Stated exercise: Exactly repeat the line that contains "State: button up", then every line after it up to and including the final line.

Stored items:
════════════════════
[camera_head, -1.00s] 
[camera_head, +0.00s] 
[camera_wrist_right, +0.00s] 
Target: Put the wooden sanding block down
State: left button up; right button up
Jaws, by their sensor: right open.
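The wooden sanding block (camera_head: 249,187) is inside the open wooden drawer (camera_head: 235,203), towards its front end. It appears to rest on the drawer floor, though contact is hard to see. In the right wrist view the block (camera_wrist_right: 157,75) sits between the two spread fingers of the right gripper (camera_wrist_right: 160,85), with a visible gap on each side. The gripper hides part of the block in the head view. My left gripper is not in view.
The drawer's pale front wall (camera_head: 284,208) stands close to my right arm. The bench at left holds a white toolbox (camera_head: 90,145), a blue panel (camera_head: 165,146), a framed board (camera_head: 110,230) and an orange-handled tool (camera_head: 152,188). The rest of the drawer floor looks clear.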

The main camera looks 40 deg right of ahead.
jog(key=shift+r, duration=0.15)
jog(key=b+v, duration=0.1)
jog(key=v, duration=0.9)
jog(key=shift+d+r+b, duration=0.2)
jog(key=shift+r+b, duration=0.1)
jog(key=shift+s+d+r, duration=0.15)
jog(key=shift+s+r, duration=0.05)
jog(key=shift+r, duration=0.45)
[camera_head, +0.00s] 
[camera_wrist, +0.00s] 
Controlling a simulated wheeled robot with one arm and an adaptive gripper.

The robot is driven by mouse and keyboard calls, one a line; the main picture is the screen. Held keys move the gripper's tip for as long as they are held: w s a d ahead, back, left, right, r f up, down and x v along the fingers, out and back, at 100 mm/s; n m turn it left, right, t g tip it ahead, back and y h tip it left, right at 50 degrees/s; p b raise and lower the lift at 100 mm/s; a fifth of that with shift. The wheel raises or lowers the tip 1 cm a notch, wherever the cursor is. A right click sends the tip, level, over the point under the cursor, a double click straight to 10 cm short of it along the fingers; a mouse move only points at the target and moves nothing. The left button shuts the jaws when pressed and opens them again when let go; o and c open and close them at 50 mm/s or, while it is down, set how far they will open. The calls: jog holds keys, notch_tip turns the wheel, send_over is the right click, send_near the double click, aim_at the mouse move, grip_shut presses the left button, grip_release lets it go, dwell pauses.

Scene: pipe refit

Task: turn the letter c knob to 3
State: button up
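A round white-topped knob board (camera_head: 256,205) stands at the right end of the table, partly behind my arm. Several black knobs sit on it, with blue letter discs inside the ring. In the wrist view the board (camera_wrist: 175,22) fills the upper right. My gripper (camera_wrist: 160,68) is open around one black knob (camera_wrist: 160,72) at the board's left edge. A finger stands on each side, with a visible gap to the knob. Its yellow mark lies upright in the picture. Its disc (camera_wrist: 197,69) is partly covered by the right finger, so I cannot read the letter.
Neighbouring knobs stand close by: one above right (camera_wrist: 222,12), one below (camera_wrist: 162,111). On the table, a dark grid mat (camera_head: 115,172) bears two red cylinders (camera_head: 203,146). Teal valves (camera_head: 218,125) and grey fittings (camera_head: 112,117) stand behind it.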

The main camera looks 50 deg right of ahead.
════════════════════
In response:
State: button up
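A round white-topped knob board (camera_head: 256,205) stands at the right end of the table, partly behind my arm. Several black knobs sit on it, with blue letter discs inside the ring. In the wrist view the board (camera_wrist: 175,22) fills the upper right. My gripper (camera_wrist: 160,68) is open around one black knob (camera_wrist: 160,72) at the board's left edge. A finger stands on each side, with a visible gap to the knob. Its yellow mark lies upright in the picture. Its disc (camera_wrist: 197,69) is partly covered by the right finger, so I cannot read the letter.
Neighbouring knobs stand close by: one above right (camera_wrist: 222,12), one below (camera_wrist: 162,111). On the table, a dark grid mat (camera_head: 115,172) bears two red cylinders (camera_head: 203,146). Teal valves (camera_head: 218,125) and grey fittings (camera_head: 112,117) stand behind it.

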The main camera looks 50 deg right of ahead.

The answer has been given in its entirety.